Road cut near Eudora, Kansas, just off Kansas Highway 10. | Photo by Jessica Johnson Webb
Roadtripper's magazine has a story about fossil hunting in Kansas. The article is a good summary of general areas. It mentions the Niobrara Chalk of western Kansas. This formation was laid down by the Western Interior Seaway (WIP), which covered the central US and extended from the Gulf of Mezico to the Arctic, during the Cretaceous about 80 million years ago. Of course, this happened before the building of the Rocky Mountains pushed up the central US. Shark teeth, bivalves, fish, and even huge Mosasaurs have been found. There is the famous "fish within a fish" fossil at the Charles Sternberg Museum in Hays, Kansas that you can visit. Also mentioned is eastern Kansas and its extensive Carboniferous and Permian deposits. Brachiopods, crinoids, bryozoans, and even trilobites are common.

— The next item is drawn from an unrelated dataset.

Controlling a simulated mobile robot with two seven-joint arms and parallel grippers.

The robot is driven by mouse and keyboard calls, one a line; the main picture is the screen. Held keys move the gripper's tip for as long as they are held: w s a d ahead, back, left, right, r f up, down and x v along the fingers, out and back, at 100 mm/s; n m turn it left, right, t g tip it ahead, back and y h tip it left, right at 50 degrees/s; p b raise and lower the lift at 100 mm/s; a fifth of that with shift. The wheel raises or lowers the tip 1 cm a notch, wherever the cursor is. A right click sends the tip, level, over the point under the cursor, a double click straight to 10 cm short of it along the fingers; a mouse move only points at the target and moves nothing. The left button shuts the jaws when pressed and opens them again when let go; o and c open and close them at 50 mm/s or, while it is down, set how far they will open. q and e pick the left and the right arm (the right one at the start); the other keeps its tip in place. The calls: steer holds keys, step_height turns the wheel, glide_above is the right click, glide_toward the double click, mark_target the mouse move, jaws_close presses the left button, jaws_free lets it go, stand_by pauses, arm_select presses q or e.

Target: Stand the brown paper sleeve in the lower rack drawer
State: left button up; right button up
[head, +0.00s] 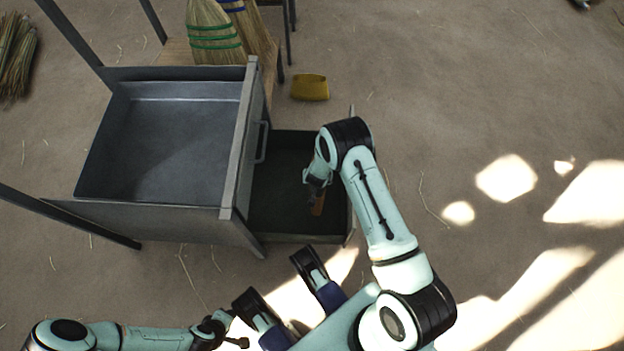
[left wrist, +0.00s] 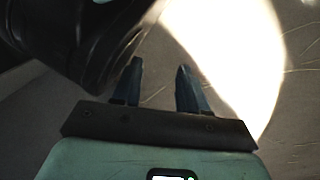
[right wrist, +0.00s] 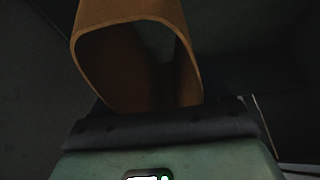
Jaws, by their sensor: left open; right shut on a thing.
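The brown paper sleeve (head: 318,204) is inside the outline of the open lower rack drawer (head: 285,222) in the head view. My right gripper (head: 314,188) is shut on it, reaching down into the drawer. In the right wrist view the sleeve (right wrist: 130,12) is a hollow tube with its open end towards the camera; the fingers are mostly hidden. I cannot tell whether it touches the drawer floor. My left gripper (left wrist: 159,85) is open and empty over bare floor, away from the drawer; it is at the bottom of the head view (head: 240,340).
The upper drawer (head: 160,150) is pulled out and empty, and its front wall overhangs the lower drawer's left side. A yellow scoop-like thing (head: 310,88) lies on the floor behind. Brooms (head: 213,30) stand at the back.

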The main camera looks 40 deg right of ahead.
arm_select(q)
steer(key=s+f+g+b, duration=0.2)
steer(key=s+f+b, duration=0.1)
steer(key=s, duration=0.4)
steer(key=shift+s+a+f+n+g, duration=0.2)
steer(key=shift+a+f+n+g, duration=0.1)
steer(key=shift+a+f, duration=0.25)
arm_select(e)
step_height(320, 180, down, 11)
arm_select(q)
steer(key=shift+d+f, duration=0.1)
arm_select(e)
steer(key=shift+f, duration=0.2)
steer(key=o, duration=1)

If you are really lucky, even plant fossils can possible. So, if you are in Kansas this sumer, bring along you favorite rock hammer and have a little fossil collecting fun!
Perhaps Kansas isn’t the first location you think of when imagining a battle between giant prehistoric sea creatures—but it should be.
As a child growing up in the Midwest, my grandparents showed me a small jar of shark teeth they’d collected at a quarry in a nearby farmer’s field. Looking across the gently rolling hills with the only water in sight in a small pond, it was hard to imagine giant marine predators swimming around our land-locked part of north central Kansas. But my grandfather told me that Kansas—along with much of the rest of the Midwest—used to be covered by a sea, millions of years ago.
That Cretaceous sea, also known as the Western Interior Seaway (WIS), covered much of the middle of North America about 80 million years ago. Plenty of gnarly creatures ate, fought, hunted, foraged, and died there, leaving their remains for fossil hunters to find millions of years later.
Those remains are strewn across the Niobrara chalk beds found in western Kansas, which are famous for their dramatic sea creatures, according to Rex Buchanan, director emeritus of the Kansas Geological Survey. “In any major museum in this time period, look at the marine Cretaceous stuff and it will be from Kansas,” he says. Some of those fossils came from professional fossil hunters and some from amateurs. The same thrill of the hunt that captured my grandparents’ imaginations has inspired Kansans for a long time.